Fame vs Shame

activity

Compare “good” and “bad” examples in your space to surface principles and pitfalls that guide stronger ideas.

Gather innovation examples and analyse what makes them strong or weak. Look for underlying principles rather than surface features, and mine the “bad” for hidden potential.

What

Curate a small gallery of contrasting examples (famous wins and infamous flops). Use them to articulate criteria and guardrails for your own ideas.

When to use

Before ideation or during refinement, when the team needs shared taste, sharper constraints, or a reality check on what tends to work.

Preparation

  • Ask everyone in advance to bring one strong and one weak example that relates to your challenge.
  • Prepare a space with two columns: Fame and Shame.

How

  1. Post all examples under Fame or Shame.
  2. Discuss each side for ~10 minutes: what makes Fame strong; what promise might be hidden in Shame.
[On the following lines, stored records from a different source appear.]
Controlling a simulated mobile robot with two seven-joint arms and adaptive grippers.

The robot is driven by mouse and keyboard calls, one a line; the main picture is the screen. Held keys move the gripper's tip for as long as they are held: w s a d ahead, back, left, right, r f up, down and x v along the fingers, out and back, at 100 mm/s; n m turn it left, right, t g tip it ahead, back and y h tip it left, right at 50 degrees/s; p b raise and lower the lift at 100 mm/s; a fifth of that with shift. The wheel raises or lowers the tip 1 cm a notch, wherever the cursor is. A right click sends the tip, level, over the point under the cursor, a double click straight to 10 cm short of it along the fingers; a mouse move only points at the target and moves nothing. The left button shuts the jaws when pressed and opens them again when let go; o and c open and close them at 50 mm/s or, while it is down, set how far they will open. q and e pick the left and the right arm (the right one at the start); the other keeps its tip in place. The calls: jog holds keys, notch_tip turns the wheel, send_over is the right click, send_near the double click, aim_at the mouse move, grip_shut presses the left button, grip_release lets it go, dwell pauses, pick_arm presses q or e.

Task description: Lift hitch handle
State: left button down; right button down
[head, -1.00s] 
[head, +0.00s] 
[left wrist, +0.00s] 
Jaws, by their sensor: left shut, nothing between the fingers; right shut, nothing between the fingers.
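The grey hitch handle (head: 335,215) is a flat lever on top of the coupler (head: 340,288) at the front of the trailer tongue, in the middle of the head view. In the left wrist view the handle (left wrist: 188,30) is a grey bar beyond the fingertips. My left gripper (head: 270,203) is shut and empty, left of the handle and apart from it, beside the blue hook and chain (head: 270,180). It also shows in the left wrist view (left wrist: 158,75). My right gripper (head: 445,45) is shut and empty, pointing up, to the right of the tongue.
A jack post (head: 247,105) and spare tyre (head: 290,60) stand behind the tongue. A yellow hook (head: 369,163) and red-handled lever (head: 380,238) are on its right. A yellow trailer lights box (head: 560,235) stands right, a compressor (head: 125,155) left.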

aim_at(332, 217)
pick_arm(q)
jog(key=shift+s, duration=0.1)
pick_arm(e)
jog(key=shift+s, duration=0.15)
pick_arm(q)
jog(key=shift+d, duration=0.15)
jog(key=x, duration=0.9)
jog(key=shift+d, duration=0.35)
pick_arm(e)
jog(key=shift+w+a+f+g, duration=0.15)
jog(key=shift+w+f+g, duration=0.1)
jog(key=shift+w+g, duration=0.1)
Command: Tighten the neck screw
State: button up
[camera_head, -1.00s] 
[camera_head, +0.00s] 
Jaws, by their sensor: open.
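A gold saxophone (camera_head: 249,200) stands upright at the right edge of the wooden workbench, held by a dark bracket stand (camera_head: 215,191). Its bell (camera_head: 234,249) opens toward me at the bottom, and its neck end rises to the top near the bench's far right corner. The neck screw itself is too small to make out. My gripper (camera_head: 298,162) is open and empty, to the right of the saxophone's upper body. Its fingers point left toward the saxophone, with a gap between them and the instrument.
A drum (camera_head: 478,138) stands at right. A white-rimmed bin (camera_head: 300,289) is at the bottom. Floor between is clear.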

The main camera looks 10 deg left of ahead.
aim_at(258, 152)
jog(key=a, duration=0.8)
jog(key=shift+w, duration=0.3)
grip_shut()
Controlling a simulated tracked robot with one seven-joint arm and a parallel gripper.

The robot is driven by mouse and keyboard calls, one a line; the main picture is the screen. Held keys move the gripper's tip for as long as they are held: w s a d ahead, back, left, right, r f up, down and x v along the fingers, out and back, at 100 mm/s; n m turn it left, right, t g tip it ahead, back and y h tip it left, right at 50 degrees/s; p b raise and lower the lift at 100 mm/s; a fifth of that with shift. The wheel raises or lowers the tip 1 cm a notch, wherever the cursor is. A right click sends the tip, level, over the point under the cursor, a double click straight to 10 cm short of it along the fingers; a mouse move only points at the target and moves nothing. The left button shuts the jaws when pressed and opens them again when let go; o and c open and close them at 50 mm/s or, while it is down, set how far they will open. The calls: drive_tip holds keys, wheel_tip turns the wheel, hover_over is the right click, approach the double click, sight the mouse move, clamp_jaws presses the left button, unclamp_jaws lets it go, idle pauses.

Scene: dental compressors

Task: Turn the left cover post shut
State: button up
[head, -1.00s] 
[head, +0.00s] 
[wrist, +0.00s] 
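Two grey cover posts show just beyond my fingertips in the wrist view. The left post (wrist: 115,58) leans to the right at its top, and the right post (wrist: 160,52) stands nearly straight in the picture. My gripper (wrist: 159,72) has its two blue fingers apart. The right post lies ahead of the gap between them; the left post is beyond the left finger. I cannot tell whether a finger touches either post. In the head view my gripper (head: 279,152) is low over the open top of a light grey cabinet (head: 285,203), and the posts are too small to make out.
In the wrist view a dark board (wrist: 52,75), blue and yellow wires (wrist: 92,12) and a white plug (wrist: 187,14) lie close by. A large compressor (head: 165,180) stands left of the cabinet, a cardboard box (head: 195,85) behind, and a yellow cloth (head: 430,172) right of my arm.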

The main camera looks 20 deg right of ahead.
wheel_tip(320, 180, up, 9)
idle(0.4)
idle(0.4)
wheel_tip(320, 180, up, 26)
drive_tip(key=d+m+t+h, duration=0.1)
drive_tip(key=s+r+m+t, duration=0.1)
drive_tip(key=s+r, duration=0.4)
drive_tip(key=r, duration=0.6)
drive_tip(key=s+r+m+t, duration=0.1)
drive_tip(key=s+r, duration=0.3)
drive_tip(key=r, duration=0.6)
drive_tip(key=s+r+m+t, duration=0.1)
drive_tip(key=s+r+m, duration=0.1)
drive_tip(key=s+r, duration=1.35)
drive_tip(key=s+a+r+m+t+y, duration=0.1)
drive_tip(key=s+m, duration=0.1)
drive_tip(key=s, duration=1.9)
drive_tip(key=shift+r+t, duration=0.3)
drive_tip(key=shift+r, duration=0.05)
Keep asking “what else?” to dig past first impressions.
  3. Capture 5–7 criteria from the discussion (dos/don’ts) to guide upcoming concepts.

Why it works

Comparing extremes exposes signal from noise and aligns judgement across the team (see heuristic: Bias vs Noise). Looking at examples in context prevents brittle, decontextualised rules and highlights when a pattern works versus when it fails (see heuristic: Top‑Down and Bottom‑Up).

Outcomes

  • A concise set of criteria and cautions to apply to future ideas.